The traditional liquor of Colombia is their version of aguardiente (sugarcane-based and anise-flavored) while, on the Caribbean coast, rum is popular as well. Byrne suspects that some of Old Parr’s renown owes to the fact that its explicitly not Colombian, lending a particular status. “It’s an import, a Scotch import, and in a lot of places that aren’t America, drinking imports is a flex,” says Byrne. “It’s strange because Colombia doesn’t have a historical connection to the whisky. It’s, of course, not produced there, it uses no ingredients from there, it could have just as easily been Johnnie Walker Red that took off.”

The closest cultural connection the country can claim would be the city of Valledupar, which, due to its coincidental name, has adopted the moniker “Valle de Cacique Old Parr” (Valley of Grand Old Parr). The moniker becomes less coincidental, however, when you take into account Valledupar’s proximity to the Venezuelan border. It was Venezuela that first received Old Parr in the 1950s (Colombia was, at that time, still in the midst of La Violencia, a countrywide civil war). By the 1960s, as guerilla conflicts were heating up, it began illegally crossing the border into Colombia through Maicao, a well-known contraband port where electronics, oil and cigarettes were already entering the country.

“As with many things that happen in Colombia, Old Parr [beginning] as a contraband product is one of those ‘everybody knows that’s how it is’ facts,” says Colombian-born writer Efraín Villanueva, who grew up hearing such tales from his older relatives. Only in 1971 did Old Parr begin being distributed legally in the country. (Given the disparity between the cheaper prices at corner stores and the inflated prices of big chain stores, Villanueva believes a good portion of the whisky still comes into Colombia as contraband.)

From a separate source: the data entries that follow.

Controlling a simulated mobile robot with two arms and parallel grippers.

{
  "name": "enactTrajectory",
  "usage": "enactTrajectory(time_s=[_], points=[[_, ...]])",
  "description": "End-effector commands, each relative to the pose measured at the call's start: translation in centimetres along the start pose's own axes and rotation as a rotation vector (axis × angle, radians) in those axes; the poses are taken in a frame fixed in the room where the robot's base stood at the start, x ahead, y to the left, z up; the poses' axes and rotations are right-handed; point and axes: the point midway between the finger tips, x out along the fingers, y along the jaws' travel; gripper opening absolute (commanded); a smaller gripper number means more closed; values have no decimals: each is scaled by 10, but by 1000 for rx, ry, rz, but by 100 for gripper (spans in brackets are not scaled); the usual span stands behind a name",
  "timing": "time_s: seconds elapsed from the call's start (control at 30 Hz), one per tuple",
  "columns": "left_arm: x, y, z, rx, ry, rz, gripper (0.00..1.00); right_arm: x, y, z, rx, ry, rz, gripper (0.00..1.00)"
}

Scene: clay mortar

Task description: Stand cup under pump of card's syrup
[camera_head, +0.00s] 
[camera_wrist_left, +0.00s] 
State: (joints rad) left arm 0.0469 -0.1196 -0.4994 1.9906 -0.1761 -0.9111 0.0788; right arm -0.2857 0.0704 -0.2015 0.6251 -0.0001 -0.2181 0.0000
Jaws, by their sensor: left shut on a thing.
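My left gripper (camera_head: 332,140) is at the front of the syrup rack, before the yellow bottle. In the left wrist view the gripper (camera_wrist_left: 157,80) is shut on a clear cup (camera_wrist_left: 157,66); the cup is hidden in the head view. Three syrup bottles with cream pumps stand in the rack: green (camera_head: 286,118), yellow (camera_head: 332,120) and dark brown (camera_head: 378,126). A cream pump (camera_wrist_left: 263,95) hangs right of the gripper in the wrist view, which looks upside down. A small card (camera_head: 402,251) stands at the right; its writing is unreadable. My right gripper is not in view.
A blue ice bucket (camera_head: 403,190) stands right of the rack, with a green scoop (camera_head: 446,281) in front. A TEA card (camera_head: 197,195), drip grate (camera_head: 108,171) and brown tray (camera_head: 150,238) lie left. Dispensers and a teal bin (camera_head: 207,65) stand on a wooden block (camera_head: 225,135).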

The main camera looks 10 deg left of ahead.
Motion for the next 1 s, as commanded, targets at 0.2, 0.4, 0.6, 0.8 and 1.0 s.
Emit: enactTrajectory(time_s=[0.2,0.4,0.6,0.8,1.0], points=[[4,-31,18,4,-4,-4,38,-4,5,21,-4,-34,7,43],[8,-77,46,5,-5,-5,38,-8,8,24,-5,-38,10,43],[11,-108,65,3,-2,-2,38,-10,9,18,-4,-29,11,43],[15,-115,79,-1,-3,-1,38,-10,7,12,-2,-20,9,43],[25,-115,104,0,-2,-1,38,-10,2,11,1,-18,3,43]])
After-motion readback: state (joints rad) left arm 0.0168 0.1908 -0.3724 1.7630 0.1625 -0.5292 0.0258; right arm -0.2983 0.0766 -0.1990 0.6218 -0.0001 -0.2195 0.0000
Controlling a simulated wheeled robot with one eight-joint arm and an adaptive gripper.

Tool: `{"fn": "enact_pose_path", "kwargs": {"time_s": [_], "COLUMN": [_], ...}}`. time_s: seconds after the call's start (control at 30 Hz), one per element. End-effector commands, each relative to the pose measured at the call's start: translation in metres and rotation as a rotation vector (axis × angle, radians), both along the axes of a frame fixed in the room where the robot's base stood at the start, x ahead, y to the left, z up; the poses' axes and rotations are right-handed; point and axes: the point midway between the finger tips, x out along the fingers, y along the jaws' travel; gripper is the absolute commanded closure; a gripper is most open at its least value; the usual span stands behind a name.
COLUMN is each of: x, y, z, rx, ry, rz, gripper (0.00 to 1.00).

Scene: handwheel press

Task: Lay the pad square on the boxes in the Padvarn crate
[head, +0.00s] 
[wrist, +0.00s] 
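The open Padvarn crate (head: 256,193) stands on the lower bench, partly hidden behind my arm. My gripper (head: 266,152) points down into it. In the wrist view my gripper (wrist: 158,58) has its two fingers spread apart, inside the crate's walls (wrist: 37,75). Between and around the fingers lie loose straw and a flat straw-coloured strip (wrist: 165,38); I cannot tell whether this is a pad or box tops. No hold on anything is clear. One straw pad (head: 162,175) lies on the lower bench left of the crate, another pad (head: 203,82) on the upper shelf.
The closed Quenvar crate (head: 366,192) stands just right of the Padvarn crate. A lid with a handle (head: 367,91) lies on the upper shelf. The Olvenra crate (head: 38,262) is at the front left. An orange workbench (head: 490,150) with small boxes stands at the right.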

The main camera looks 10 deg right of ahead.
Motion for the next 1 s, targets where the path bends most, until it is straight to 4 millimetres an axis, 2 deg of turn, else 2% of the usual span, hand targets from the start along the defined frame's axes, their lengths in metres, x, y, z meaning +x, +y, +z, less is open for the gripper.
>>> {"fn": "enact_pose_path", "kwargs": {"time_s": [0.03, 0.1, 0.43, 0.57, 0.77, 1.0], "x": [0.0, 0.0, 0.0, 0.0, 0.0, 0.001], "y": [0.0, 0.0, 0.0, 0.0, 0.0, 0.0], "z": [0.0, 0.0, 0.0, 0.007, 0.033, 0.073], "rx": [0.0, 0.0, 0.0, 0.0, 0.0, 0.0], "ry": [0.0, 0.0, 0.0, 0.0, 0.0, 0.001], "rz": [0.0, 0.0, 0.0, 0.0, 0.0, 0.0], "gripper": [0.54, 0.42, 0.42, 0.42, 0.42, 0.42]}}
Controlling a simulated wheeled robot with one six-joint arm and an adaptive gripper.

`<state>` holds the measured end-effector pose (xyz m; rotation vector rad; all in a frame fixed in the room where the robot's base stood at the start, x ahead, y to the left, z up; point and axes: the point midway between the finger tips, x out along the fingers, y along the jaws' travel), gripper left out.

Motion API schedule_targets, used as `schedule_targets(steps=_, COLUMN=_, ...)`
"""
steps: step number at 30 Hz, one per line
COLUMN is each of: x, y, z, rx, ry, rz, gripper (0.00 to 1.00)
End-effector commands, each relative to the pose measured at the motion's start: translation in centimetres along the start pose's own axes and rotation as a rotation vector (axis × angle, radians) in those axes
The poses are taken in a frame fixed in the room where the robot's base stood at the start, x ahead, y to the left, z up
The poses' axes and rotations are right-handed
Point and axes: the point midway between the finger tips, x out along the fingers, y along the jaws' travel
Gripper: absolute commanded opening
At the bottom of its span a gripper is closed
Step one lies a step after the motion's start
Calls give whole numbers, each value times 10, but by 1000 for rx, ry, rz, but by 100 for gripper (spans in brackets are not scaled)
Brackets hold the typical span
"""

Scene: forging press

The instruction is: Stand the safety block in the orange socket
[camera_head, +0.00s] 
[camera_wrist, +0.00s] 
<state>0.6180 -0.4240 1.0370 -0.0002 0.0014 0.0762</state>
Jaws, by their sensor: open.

Whatever the case, Old Parr’s popularity only continues to grow. According to market researcher Hitesh Bhasin of Marketing91, Old Parr is one of the 20 best-selling Scotches in the entire world, mainly thanks to Colombia’s thirst for it. Diageo has leaned into its unexpected market: Old Parr’s official Instagram and Facebook pages are presented entirely in Spanish, populated with images from Medellín and Bogota. In 2014, Diageo even opened a standalone duty-free store in Bogota Airport. That same year, a special Old Parr Tribute—a blend of bourbon- and sherry-cask Scotch, presented in a brown decanter—was released exclusively for the Colombian market. “We wanted to thank the Colombians in some way for being the biggest consumers of this whisky, for their love of the brand,” explained Juan Sergio Valcárcel, then-director of marketing and innovation at Diageo Colombia.

As for the Old Parr-crooning Silvestre Dangond, in 2012 he partnered with the brand on a special signature bottle, which sold out quickly. This year, he’s slated to perform on the main stage at Festival de la Leyenda Vallenata, his fame in the vallenata community still stemming from that 2009 song. While most of the 40,000 concert attendees will be swigging Old Parr, Dangond will not. His international concert travel has led to him discovering a new obsession, “a French drink that is very traditional in the weekend breakfasts of the Americans“: the Mimosa.